* _AIM_: In the listing below, locate the lines bearing the word "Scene". Copy every one of them.

* _EXERCISE DATA_:
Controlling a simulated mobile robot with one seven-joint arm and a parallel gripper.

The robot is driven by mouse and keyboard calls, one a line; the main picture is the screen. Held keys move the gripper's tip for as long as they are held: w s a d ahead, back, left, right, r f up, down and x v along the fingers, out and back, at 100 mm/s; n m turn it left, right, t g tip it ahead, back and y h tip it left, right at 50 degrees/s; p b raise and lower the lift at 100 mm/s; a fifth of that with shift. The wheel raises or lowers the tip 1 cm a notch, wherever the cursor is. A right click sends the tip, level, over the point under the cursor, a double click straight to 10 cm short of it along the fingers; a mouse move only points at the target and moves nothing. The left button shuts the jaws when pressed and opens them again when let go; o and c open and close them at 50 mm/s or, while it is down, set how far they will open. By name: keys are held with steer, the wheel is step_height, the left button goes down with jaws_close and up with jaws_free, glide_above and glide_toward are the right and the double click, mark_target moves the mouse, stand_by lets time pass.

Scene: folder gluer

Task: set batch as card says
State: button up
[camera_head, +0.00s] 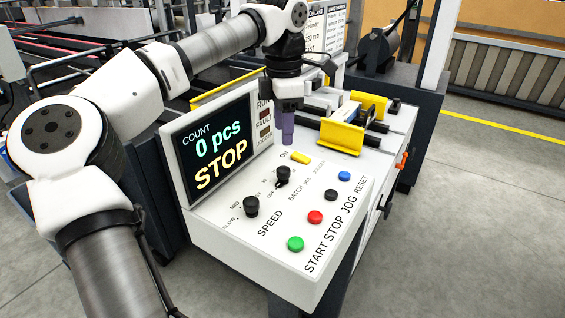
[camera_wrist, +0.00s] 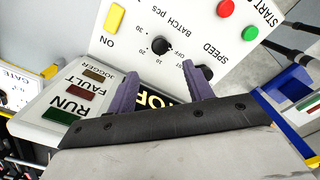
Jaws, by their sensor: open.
==
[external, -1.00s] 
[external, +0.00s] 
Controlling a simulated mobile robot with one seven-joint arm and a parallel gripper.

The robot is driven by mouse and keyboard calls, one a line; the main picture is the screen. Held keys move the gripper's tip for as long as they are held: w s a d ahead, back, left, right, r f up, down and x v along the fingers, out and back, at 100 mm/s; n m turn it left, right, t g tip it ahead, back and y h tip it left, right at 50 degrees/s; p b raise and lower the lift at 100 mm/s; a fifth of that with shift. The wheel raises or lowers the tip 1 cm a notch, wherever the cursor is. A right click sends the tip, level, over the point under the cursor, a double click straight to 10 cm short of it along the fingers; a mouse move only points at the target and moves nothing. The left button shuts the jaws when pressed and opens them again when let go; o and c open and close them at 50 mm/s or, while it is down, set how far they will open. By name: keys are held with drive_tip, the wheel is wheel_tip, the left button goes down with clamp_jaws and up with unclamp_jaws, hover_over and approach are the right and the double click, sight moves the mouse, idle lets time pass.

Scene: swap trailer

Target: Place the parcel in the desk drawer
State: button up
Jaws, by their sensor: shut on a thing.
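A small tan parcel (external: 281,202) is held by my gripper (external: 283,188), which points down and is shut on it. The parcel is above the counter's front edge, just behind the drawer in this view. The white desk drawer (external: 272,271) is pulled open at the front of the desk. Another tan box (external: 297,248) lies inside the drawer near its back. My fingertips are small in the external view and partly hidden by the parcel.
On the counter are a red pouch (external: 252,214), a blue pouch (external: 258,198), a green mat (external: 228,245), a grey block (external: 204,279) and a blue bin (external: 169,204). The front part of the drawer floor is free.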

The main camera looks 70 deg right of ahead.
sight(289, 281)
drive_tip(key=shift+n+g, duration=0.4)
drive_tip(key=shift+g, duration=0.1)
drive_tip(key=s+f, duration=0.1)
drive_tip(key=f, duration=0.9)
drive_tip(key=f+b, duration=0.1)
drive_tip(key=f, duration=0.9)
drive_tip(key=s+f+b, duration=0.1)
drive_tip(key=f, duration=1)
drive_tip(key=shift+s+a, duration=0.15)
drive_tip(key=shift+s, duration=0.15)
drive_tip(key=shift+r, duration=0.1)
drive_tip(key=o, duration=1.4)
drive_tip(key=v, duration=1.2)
...
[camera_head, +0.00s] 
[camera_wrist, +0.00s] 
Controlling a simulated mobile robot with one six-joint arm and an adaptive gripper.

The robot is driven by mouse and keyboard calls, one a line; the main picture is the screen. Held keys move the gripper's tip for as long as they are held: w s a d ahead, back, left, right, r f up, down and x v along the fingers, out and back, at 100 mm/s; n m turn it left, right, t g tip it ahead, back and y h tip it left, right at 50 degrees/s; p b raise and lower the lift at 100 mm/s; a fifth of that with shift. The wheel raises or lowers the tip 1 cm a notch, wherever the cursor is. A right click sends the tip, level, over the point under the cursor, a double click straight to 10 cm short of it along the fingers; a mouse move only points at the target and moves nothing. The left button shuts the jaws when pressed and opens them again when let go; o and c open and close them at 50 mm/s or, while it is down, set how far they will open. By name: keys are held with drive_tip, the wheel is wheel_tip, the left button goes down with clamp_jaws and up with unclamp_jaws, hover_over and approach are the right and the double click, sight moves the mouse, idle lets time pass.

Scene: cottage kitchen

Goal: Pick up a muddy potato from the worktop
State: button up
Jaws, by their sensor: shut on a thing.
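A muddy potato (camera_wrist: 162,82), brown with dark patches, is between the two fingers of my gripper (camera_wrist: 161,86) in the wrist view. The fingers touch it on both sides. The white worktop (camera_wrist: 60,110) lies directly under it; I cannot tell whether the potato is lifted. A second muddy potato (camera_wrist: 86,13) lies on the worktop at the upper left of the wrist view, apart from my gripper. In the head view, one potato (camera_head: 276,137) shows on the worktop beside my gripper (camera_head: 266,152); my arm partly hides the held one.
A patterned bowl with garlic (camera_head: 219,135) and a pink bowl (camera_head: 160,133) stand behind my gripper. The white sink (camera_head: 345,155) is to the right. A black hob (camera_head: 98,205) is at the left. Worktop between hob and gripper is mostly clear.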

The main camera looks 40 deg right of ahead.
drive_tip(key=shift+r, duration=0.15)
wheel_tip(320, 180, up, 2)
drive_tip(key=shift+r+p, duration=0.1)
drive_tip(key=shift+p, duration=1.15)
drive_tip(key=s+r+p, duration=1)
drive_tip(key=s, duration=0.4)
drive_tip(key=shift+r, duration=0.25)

* _EXERCISE ANSWER_:
Scene: folder gluer
Scene: swap trailer
Scene: cottage kitchen

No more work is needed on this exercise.